A computational inverse random source problem for elastic waves
Hao Gu, Tianjiao Wang, Xiang Xu, Yue Zhao
TL;DR
The paper tackles the inverse random source problem for three-dimensional elastic waves driven by additive white noise, aiming to reconstruct the variance of the random source from single-frequency boundary correlation data. It develops a non-iterative method that uses pairs of complex exponential solutions and Itô isometry to link correlation data to Fourier coefficients of the variance, forming a 3×3 linear system to recover the diagonal variance components for each Fourier mode.
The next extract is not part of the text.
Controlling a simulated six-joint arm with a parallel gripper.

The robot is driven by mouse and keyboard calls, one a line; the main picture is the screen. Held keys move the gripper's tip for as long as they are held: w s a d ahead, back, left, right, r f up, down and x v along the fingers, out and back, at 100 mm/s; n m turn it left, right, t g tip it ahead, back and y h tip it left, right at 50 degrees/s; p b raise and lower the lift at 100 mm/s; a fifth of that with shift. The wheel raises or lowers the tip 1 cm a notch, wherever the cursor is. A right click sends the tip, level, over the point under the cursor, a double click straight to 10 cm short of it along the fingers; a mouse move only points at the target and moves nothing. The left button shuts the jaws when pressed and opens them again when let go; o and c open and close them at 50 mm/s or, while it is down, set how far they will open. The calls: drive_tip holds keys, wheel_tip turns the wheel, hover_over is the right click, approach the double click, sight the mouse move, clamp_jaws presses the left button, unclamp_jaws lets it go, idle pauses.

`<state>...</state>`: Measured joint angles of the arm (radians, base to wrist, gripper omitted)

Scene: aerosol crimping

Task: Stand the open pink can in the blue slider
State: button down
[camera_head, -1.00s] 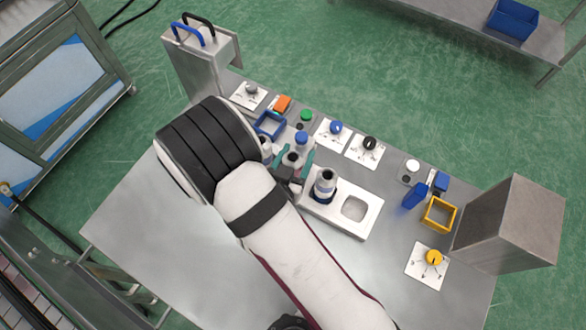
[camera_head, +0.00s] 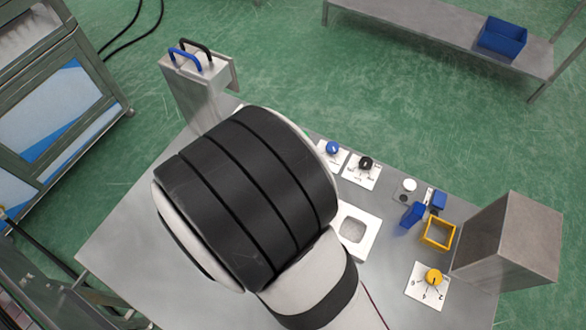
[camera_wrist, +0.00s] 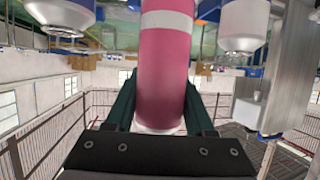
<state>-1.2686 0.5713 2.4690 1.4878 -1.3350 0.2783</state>
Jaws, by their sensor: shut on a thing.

A comprehensive error analysis accounts for high-frequency truncation, linear-system conditioning, and Monte Carlo data noise, providing an explicit bound that guides regularization. Numerical experiments in 3D validate the approach, showing accurate variance reconstructions with manageable error growth and demonstrating the method’s stability across frequencies and regularization parameters; the framework also suggests straightforward extensions to stochastic Maxwell equations and to inhomogeneous media.
Abstract
This paper investigates the inverse random source problem for elastic waves in three dimensions, where the source is assumed to be driven by an additive white noise. A novel computational method is proposed for reconstructing the variance of the random source from the correlation boundary measurement of the wave field. Compared with existing multi-frequency iterative approaches, our method is non-iterative and requires data at only a single frequency. As a result, the computational cost is significantly reduced. Furthermore, rigorous error analysis is conducted for the proposed method, which gives a quantitative error estimate. Numerical examples are presented to demonstrate effectiveness of the proposed method. Moreover, this method can to be directly applied to stochastic Maxwell equations.